Saturday, 16 January 2016

No. 32 Big Black - Il Duce

Big Black were without doubt, one of the most important bands in forming my musical tastes. Their slim discography (two studio albums, a handful of singles and EPs as well as two live albums and a pair of compilations) helped shift the focus on my listening from the UK goth scene to the US noise-rock scene in the late 1980s.

My first encounter with them was via a compilation tape (how else, this was the late 1980s) that a friend of a friend made. In amongst all of the usual goth stuff that we traded in those days (I think I'd been particularly keen to get hold of some early Sisters of Mercy singles) was a handful of tracks from Atomizer, the debut album by a a band I'd never heard of, Big Black. These included Kerosene and Jordan, Minnesota. My mind was blown. Within a year, the main focus of my musical purchasing would be U.S. noise rockers like Butthole Surfers, Hüsker Dü and Sonic Youth, along with British bands influenced by their sound, such as A.C. Temple and Head of David - basically anything on Blast First.

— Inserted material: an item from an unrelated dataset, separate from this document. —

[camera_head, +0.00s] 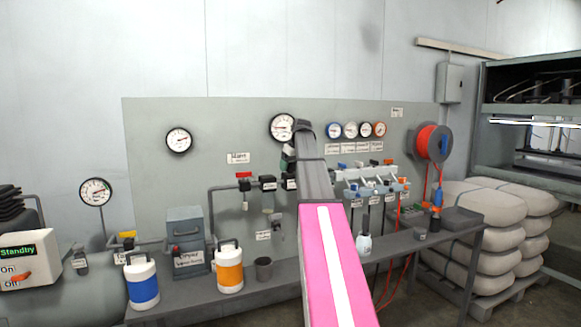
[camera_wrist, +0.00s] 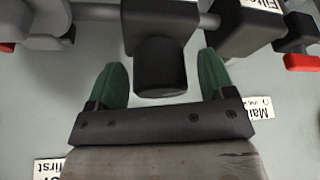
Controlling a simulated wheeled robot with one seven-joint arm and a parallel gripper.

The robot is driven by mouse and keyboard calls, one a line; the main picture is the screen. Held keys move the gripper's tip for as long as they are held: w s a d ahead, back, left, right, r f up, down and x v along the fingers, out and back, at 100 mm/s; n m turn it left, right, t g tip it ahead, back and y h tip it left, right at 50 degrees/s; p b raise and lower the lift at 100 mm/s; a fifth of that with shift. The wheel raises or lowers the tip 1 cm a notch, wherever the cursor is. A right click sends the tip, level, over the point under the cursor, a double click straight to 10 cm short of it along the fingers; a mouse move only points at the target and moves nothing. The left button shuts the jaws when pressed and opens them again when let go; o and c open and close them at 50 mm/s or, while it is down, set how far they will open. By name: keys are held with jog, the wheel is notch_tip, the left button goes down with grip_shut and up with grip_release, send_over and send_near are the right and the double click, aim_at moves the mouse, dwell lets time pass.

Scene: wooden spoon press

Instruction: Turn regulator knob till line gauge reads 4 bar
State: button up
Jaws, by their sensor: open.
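A dark round knob (camera_wrist: 160,68) hangs under a dark block on the pipe in the wrist view. My gripper (camera_wrist: 163,70) is open, with one green finger on each side of the knob. Gaps show between the fingers and the knob in this view. In the head view my gripper (camera_head: 289,158) is at the panel, and my arm hides the knob. A large white gauge (camera_head: 281,128) is just above my gripper, its right edge against my arm. Its needle is too small to read, and I cannot tell for sure that it is the line gauge.
Red-handled valves (camera_wrist: 297,61) and pipe fittings flank the knob. Several small gauges (camera_head: 349,130) and a hose reel (camera_head: 433,143) are to the right on the panel (camera_head: 150,112). Below, a bench (camera_head: 262,294) holds a blue jug (camera_head: 142,284) and an orange jug (camera_head: 229,268).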

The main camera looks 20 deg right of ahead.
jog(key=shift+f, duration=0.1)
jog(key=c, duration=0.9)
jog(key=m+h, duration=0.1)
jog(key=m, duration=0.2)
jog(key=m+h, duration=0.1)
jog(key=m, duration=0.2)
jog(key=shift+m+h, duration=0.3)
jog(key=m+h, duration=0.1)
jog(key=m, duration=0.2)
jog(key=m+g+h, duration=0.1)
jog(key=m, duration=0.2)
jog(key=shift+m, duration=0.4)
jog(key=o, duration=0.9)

I think this 7" was acquired some while later. It slightly pre-dates the aforementioned Atomizer and the a-side, Il Duce, claims to be a 'tribute' to Benito Mussolini, "whose life has been an inspiration to us all", according to the sleeve notes. On the b-side is a version of Big Money, that sounds pretty much the same as the version that would appear on Atomizer the following year. This was the last Big Black release to feature Jeff Pezzati, before he left to concentrate on Naked Raygun. It was also the record that split Big Black from Homestead; apparently Albini caught the label selling copies of the radio only 12" version of this single, after he'd expressly forbidden it, and subsequently moved the band to Touch & Go.